Ontem fez vinte anos a data de 3 de julho de 1994. Nela, a Argentina se entristecia com a eliminação da seleção na Copa de 1994, em jogo eletrizante entre os colegas de Maradona (expulso do mundial no dia 30 anterior) e a sensação Romênia. Mas a cidadezinha de Lomas de Zamora, ao sul da capital federal, se dava ao direito de festejar, mesmo que uma reles promoção de seu clube à segunda divisão. Ingredientes extras ajudaram.

O clube em questão é o Los Andes, que é o rival original do Banfield, da mesma municipalidade de Lomas de Zamora. Mas o enfraquecimento das Milrayitas (“Mil Listrinhas”, em alusão à camisa de finas listras alvirrubras) fez com que os torcedores do Banfield redirecionassem o ódio a um antigo amigo, o também vizinho Lanús, cujos hinchas por razões parecidas retribuíram mutuamente, fazendo o Clásico del Sur: seu rival original é o Talleres da cidade de Remedios de Escalada, outro sumido – ele não joga a elite desde 1938 e hoje o principal Talleres do país é o da cidade de Córdoba.

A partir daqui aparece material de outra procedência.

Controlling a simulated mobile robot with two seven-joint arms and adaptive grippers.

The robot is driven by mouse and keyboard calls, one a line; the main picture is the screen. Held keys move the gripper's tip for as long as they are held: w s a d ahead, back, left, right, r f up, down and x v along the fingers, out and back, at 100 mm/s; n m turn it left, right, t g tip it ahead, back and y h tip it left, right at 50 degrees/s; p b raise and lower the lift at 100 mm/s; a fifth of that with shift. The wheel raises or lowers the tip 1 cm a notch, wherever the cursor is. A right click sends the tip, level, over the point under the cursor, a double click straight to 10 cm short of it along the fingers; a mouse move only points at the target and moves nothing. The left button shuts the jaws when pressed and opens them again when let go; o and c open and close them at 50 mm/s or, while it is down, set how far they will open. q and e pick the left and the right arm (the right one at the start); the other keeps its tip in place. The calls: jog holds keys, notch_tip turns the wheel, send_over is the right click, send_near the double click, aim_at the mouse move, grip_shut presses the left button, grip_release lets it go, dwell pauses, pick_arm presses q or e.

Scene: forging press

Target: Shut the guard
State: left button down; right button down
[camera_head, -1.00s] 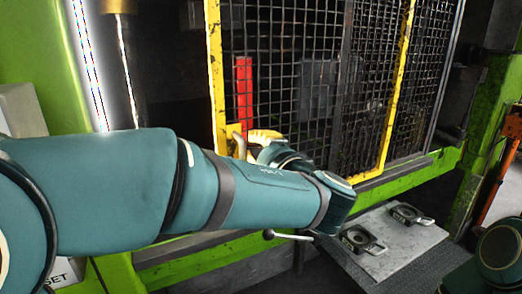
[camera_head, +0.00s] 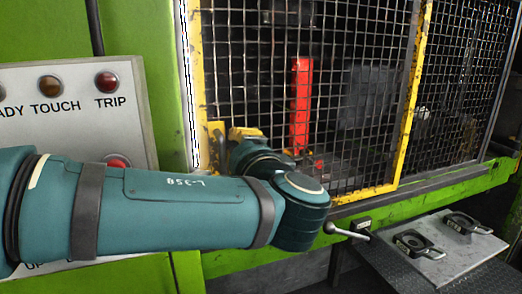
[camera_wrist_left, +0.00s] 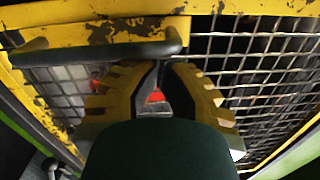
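The guard is a mesh panel in a worn yellow frame (camera_head: 403,110) on the front of the green press. Its left frame edge stands close beside the bright strip on the press's left post. In the left wrist view the mesh guard (camera_wrist_left: 245,62) fills the background, with a dark bar handle (camera_wrist_left: 95,52) across the upper left. My left gripper (camera_wrist_left: 160,66) has its yellow fingers at the handle's right end, tips close together; whether they touch or grip it I cannot tell. In the head view my left gripper (camera_head: 247,134) is mostly hidden behind my wrist. My right gripper is not in view.
A grey control panel (camera_head: 140,118) with lamps and buttons stands left of the guard, partly behind my arm. A lever with a round knob (camera_head: 345,231) sticks out below the guard. A plate (camera_head: 470,258) with two dark handled pieces lies at the lower right.

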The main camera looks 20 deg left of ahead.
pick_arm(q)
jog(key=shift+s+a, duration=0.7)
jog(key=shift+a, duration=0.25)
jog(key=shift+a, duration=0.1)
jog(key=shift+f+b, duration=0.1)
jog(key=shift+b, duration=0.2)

Quando a realidade ainda não era essa, o Los Andes chegou pela primeira vez à segunda divisão, e com uma campanha arrasadora: de 30 pontos possíveis, os lomenses somaram 28 e se sagraram campeões da terceirona. O artilheiro do torneio foi um certo Manuel Da Graca. Em 1960, sem ninguém da linhagem, o time venceu a segundona e chegou à elite pela primeira vez. Curiosamente, o jogo do acesso foi um 2-1 no Talleres de Escalada. Em 1961, quando a equipe esteve na primeira divisão e o Banfield, não, foi logo rebaixada – junto com o Lanús, por sinal.

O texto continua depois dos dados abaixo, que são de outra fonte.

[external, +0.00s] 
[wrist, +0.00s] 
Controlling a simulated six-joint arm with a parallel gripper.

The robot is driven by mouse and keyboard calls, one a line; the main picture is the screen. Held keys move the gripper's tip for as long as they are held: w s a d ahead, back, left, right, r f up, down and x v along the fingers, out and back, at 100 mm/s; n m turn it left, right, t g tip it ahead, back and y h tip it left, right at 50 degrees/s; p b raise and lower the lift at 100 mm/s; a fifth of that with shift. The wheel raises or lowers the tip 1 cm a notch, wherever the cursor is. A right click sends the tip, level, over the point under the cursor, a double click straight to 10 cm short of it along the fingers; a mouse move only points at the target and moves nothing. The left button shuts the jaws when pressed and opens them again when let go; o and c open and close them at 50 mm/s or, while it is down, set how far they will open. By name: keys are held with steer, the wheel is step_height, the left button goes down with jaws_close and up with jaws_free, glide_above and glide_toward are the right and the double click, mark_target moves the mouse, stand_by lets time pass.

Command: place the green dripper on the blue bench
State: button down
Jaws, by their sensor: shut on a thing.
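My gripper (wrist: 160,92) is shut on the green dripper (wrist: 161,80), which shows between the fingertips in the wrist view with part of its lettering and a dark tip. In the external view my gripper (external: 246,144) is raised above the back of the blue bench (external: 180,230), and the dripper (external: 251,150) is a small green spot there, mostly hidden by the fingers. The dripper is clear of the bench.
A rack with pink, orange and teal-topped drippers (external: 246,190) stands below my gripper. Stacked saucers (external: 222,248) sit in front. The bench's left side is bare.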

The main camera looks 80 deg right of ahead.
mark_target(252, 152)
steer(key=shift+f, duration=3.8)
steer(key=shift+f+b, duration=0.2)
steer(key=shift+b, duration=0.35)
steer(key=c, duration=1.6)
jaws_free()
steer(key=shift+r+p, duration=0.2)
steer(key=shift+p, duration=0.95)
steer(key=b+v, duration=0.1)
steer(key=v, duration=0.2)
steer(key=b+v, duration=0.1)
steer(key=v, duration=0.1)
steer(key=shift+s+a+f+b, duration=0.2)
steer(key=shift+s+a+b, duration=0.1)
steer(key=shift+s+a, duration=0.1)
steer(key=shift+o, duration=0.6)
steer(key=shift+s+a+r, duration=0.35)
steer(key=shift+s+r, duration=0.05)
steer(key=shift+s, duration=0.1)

A volta à elite veio em 1967, de forma incomum: os quatro primeiros da segundona jogaram um “torneio reclassificação” com os seis últimos da elite. Os seis primeiros do torneio jogariam a primeira divisão em 1968. Isso fez com que o Defensores de Belgrano, melhor colocado na segundona, ficasse de fora da elite em 1968 (foi o mais perto que chegou dela na era profissional). Já o Los Andes, com um suado quarto lugar, conseguiu, marcando a 5 minutos do fim o gol da vitória por 2-1 sobre o Unión. E aí foi a vez de Abel Da Graca brilhar: com 10 gols, o filho de Manuel foi o artilheiro do minitorneio.

Da Graca filho não marcou naquele dia, mas deu o passe para o primeiro gol. O técnico era Jim Lopes, que havia acabado de treinar a Argentina vice da Copa América naquele ano. Ele fizera carreira no futebol brasileiro, com títulos por Portuguesa, São Paulo e Palmeiras. O Los Andes seguiu na elite até 1971 e não tornou a ter uma década tão boa. Para a temporada 1993-94, estava na terceirona outra vez.

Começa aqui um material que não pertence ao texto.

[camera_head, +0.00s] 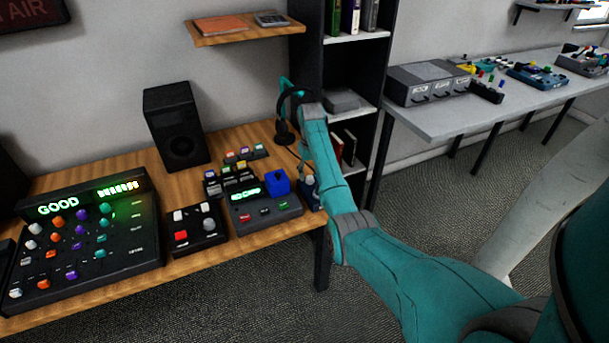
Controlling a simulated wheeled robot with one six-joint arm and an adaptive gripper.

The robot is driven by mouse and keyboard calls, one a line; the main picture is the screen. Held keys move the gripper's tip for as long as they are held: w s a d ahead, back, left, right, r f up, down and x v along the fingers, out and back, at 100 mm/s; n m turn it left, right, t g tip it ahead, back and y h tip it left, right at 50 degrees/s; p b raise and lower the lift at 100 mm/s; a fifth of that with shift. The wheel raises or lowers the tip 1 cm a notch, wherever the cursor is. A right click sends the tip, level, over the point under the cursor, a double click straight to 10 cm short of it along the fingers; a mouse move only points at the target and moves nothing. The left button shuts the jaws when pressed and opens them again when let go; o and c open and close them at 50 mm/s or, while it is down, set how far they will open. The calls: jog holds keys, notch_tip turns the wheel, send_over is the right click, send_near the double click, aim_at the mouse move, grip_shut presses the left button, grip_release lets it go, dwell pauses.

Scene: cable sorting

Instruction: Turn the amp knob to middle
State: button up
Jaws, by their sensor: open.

Los Andes de 1994. Hernán Da Graca é o primeiro agachado. Fuertes é o terceiro

Aquela edição da Primera B Metropolitana foi ainda mais confusa que a dos acessos de 1967: haveria Apertura e Clausura e o título seria definido entre os vencedores de ambos, caso fossem diferentes. A taça ficou com o Chacarita Juniors, que derrotou o Tigre na final. Mas o Tigre não subiu junto, apesar do vice: ele se juntaria nas semifinais de um “torneio reduzido”, travado em mata-mata pelos clubes que, fora ele e o Chaca, ficaram do terceiro ao oitavo lugar na tabela unificada dos dois turnos. Por um ponto a mais que o nono colocado, o Los Andes se garantiu nesse torneio.

A grande revelação dos alvirrubros foi o atacante Esteban Bichi Fuertes, que passaria pelos gigantes Racing, Independiente (é talvez o mais célebre a fracassar na dupla rival de Avellaneda) e River mas que brilharia especialmente no Colón, onde é quem mais jogou e mais marcou gols – já veterano e ainda nesse clube, aos 36 anos, se tornou em 2009 o mais velho estreante na seleção argentina. E foi Fuertes o herói do primeiro mata-mata, marcando em ambos os jogos contra o Defensa y Justicia: vitória em casa por 2-0 e fora por 1-0.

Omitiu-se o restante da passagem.